Las abejas que sobrevuelan estos campos durante el día se han ido ya a su colmena y en su lugar zumba sobre nuestras cabezas la presencia, ya casi familiar, de un dron avanzando adelante y atrás a lo largo del público que ha comenzado ya a sentarse, dará testimonio de este espectáculo que aúna música y naturaleza. Lo que no podrá recoger es el aroma que a todos nos embriaga mientras el sol se oculta tras los pinos y un inmenso cielo raso nos muestra Venus junto a un delicado gajo de luna. Un murmullo expectante recorre esta extraña simbiosis que conformamos público y plantas, mientras libamos de nuestras copas entre risas relajadas.

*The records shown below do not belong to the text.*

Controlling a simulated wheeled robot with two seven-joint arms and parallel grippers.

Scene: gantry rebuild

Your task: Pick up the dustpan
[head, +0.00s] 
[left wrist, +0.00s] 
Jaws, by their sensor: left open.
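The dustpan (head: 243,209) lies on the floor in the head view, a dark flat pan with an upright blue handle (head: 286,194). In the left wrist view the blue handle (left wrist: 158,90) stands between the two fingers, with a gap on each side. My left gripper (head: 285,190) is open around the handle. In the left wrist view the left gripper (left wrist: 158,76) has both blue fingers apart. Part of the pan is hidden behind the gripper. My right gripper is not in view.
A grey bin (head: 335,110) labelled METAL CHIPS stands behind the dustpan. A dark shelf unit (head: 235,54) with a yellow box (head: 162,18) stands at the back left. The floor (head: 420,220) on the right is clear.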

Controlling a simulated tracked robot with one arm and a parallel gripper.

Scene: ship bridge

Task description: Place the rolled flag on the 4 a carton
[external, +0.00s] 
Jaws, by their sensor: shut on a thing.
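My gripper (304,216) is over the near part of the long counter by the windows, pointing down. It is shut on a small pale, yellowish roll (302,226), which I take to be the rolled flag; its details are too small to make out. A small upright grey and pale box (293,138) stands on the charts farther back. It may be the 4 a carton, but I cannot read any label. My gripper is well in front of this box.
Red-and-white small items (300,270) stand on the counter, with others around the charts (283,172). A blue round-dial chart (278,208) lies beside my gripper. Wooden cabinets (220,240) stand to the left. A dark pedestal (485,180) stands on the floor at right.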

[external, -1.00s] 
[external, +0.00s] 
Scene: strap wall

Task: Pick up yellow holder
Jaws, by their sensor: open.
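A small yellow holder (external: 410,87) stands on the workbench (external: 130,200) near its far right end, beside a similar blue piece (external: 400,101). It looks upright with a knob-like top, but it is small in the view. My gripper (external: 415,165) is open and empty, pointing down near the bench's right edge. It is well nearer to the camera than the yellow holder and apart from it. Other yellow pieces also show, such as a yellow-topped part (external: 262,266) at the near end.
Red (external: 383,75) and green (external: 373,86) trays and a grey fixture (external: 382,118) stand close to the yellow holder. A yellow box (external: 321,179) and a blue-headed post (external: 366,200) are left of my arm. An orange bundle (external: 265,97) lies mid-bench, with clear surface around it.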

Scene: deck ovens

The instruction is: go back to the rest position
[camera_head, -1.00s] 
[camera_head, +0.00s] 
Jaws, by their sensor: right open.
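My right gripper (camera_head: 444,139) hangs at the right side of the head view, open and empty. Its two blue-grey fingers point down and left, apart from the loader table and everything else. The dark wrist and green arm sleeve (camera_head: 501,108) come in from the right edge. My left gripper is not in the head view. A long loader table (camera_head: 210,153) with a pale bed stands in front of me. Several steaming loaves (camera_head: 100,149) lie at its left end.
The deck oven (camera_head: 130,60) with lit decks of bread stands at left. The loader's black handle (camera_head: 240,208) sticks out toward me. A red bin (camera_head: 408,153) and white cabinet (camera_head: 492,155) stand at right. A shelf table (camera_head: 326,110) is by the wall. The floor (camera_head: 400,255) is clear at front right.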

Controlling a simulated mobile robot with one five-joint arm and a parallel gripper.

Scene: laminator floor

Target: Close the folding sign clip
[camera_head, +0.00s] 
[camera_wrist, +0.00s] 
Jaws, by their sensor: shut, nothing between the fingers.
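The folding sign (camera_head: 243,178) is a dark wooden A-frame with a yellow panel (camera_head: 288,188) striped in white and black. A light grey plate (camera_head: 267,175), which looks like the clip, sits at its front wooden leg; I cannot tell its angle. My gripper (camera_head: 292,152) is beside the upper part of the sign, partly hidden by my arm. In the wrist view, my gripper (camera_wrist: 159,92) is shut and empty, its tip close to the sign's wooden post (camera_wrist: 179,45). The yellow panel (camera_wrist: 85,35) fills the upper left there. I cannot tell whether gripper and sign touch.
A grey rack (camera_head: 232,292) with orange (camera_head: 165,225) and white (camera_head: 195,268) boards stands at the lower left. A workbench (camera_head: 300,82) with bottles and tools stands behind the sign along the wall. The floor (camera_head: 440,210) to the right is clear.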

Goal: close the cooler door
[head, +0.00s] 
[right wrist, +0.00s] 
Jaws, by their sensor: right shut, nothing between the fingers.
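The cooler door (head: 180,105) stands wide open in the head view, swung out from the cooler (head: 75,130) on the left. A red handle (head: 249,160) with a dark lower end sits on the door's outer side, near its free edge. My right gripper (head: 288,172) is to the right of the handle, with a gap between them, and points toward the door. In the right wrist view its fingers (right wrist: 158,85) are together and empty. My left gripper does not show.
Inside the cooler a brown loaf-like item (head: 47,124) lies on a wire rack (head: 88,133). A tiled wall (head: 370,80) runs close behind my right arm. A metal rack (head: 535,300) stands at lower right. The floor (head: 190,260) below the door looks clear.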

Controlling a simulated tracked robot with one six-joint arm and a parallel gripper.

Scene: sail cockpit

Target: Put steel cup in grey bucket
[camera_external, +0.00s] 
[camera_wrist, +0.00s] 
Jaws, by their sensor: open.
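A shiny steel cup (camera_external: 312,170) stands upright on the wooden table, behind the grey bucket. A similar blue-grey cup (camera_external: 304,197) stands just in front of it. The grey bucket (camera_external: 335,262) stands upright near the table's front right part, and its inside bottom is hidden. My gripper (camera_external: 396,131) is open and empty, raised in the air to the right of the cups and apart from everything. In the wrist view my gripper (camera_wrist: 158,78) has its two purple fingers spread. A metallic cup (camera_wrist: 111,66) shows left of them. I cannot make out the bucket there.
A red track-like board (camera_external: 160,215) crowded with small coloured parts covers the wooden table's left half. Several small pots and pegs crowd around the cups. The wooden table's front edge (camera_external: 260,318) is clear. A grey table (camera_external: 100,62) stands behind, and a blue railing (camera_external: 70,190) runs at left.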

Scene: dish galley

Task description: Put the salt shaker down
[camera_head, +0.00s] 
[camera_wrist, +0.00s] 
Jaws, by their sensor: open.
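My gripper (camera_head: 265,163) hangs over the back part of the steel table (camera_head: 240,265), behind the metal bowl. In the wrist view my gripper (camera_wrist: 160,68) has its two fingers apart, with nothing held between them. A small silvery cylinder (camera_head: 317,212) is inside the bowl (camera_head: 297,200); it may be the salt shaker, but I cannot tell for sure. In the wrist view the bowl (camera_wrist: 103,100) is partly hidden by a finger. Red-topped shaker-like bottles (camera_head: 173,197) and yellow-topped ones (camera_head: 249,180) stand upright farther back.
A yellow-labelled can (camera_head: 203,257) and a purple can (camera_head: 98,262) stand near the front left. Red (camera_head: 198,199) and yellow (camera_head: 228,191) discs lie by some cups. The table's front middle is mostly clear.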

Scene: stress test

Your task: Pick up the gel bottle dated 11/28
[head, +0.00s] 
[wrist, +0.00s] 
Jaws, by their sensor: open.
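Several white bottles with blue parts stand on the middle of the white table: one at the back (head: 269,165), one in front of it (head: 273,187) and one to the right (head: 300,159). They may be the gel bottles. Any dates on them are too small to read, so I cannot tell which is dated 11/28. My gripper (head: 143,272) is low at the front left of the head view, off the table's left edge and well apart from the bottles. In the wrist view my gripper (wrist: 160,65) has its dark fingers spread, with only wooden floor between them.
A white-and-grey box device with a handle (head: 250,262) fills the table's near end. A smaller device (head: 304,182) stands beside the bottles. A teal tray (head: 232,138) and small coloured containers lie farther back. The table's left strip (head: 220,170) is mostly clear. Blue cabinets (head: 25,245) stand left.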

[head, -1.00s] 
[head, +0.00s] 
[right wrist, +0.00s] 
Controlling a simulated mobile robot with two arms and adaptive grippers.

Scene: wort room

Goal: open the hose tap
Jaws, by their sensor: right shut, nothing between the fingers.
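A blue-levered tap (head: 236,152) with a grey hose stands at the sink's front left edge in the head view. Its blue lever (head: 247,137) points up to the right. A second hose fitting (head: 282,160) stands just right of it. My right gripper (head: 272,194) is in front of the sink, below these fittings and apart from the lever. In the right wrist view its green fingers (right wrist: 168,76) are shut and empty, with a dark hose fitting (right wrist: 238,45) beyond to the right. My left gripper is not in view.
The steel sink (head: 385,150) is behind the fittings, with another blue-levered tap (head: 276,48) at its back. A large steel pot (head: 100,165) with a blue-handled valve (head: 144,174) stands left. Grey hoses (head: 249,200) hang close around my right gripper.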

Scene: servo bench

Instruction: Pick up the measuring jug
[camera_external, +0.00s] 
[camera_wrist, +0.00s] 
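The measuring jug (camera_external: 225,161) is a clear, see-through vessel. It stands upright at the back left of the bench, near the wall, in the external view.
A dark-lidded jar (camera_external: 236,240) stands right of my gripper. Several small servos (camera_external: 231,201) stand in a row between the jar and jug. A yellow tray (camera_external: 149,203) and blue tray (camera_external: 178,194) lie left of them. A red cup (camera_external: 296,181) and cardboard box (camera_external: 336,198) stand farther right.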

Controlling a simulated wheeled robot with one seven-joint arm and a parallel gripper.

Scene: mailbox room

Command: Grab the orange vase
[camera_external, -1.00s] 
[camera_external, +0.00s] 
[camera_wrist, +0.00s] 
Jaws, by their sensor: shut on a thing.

Se hace al fin de noche y el escenario se llena de luces, que bañan con sus tonos a un público cautivado de antemano a los artistas que en esta ocasión nos regalan su arte. Es preciso decir que el regalo nos costará 25€ por persona, aún a sabiendas de que el espectáculo merece la pena. A los primeros acordes de los músicos, convenientemente ataviados de blanco, respondemos con aplausos y coros que crean una comunión especial entre todos, como si esta noche no hubiera espacio para otra cosa que no fuera la armonía. Así, mientras escucho la música y contempló los campos y me embriago con su aroma, y observó a la gente feliz a mi alrededor, u observó el firmamento que comienza a tapizarse de estrellas, o la nuca blanca de la mujer que me acompaña, pienso que tal vez, “sí pueda ser por estas tierras, el bíblico jardín”, Don Antonio.






Notas:






Durante las sucesivas ediciones del festival han actuado los músicos, Tony Zenet, Estrella Morente, Diego el cigala, y café Quijano.






El texto bebe de la fuente inagotable de Antonio Machado. En particular de su poema Por tierras de España, incluido en Campos de Castilla.